Input start

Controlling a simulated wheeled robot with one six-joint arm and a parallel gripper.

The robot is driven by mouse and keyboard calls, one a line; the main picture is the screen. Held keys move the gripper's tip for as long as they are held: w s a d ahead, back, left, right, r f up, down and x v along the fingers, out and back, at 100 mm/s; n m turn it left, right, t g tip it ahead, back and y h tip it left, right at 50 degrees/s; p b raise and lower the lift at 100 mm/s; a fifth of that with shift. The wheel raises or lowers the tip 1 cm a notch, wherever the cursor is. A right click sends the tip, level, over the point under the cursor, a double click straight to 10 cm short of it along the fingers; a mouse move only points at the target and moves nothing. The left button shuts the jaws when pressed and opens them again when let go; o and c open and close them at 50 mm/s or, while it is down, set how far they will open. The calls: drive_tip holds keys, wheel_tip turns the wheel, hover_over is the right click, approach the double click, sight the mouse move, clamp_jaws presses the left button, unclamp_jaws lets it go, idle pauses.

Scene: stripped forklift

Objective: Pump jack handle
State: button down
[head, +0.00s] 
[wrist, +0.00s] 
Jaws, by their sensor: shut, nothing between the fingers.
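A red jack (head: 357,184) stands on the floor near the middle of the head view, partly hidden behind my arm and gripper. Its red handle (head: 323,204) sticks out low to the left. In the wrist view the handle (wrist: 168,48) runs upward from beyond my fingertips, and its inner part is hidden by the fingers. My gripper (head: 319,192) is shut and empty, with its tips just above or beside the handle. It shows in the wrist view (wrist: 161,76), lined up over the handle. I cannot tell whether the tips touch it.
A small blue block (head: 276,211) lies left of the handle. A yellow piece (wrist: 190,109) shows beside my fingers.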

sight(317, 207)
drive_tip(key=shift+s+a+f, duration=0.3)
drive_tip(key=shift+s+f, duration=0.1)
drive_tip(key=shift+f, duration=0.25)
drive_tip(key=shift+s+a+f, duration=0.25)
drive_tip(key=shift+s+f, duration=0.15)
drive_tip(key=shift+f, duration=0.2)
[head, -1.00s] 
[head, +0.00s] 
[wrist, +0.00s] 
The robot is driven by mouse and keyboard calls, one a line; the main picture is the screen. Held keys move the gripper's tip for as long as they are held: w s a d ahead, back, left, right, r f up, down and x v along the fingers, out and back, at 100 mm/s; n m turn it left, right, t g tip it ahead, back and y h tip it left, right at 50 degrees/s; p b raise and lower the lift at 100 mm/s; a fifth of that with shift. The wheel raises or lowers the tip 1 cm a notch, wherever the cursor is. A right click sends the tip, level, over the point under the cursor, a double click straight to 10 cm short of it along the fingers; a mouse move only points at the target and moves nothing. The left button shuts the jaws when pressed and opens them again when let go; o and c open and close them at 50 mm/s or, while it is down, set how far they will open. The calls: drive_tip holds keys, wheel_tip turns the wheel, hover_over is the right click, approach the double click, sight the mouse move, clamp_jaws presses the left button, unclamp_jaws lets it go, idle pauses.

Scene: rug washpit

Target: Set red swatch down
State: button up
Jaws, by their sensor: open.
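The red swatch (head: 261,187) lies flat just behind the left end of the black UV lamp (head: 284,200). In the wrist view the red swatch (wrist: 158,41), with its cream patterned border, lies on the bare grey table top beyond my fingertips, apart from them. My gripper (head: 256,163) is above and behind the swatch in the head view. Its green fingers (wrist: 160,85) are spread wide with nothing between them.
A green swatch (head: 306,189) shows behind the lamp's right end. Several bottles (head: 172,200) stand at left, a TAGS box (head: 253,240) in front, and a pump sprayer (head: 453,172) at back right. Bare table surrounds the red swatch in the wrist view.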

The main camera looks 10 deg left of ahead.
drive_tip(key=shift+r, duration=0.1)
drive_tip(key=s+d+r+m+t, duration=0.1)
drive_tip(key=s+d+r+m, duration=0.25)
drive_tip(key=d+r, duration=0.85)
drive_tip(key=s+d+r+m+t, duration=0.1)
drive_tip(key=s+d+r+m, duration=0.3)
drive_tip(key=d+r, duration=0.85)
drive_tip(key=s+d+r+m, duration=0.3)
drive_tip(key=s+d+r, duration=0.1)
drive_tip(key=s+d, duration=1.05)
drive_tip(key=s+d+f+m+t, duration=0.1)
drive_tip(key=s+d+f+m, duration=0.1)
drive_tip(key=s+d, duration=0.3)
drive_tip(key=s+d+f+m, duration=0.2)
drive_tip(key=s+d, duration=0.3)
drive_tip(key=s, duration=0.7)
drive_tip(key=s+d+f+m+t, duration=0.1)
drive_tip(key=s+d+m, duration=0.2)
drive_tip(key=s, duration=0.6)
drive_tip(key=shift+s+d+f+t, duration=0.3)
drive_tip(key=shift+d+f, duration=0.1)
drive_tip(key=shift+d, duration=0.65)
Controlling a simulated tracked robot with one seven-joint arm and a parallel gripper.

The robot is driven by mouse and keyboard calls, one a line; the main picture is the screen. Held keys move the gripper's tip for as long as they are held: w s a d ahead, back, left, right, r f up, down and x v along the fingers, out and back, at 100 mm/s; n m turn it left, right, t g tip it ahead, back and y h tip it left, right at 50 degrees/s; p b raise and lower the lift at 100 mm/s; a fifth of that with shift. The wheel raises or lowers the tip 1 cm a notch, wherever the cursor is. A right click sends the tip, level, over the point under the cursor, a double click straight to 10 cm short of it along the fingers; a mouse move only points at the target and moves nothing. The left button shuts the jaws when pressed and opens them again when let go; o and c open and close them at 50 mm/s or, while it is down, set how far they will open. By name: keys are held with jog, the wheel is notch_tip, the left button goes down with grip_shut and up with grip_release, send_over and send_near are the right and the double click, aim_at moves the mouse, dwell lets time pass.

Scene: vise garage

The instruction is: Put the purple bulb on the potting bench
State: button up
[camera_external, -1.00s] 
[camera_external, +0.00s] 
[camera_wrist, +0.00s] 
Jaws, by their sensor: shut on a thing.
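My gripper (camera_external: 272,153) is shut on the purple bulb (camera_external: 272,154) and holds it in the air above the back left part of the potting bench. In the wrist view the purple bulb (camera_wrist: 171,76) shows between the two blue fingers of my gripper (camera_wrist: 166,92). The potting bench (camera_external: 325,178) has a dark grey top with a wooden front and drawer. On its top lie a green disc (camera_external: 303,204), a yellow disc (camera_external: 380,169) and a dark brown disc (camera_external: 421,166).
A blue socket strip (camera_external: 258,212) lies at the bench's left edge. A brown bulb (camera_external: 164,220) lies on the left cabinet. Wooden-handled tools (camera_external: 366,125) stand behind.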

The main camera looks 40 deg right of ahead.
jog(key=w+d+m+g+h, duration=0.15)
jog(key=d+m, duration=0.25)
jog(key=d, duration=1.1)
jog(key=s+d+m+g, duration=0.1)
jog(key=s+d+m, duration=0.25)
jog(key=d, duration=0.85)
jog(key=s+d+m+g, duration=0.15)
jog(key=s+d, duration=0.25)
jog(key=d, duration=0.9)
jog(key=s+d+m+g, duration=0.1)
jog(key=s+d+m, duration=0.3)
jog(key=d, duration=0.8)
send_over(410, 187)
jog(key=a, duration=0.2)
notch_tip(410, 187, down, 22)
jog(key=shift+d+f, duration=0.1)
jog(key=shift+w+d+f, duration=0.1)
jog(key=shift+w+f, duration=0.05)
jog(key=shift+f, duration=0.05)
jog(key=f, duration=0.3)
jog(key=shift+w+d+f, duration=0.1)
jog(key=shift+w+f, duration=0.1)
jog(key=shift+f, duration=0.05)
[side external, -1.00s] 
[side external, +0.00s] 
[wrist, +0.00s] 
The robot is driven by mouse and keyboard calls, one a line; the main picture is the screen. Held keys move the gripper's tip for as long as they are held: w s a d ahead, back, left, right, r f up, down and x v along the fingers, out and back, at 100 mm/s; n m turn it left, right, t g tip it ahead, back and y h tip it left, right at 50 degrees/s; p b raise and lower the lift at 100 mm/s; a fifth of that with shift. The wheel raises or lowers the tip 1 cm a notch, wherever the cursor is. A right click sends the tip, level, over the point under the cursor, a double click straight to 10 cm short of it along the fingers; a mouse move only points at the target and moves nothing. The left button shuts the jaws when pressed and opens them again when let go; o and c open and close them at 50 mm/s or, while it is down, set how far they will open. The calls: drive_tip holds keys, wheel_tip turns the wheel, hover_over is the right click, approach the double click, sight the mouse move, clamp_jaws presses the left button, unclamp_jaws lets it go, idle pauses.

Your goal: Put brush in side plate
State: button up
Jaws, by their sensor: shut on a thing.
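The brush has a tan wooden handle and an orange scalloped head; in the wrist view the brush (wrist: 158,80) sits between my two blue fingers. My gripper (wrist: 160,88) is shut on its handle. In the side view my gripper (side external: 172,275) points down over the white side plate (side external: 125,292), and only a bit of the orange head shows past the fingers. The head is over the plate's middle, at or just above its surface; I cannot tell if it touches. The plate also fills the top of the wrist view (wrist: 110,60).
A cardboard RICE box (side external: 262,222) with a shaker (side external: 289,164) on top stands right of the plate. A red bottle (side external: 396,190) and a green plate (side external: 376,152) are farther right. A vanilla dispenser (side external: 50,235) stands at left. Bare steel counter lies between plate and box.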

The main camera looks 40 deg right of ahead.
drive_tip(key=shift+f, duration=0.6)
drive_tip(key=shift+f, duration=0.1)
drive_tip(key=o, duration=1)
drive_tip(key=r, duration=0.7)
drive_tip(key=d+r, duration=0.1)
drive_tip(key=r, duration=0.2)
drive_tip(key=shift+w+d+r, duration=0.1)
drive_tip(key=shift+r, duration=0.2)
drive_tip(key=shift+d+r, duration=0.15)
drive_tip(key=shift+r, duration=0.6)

Input end

**Brief**
Filter the records, keeping only lines that contain "simulated", and show those lines.

**Finished answer**
Controlling a simulated wheeled robot with one six-joint arm and a parallel gripper.
Controlling a simulated tracked robot with one seven-joint arm and a parallel gripper.

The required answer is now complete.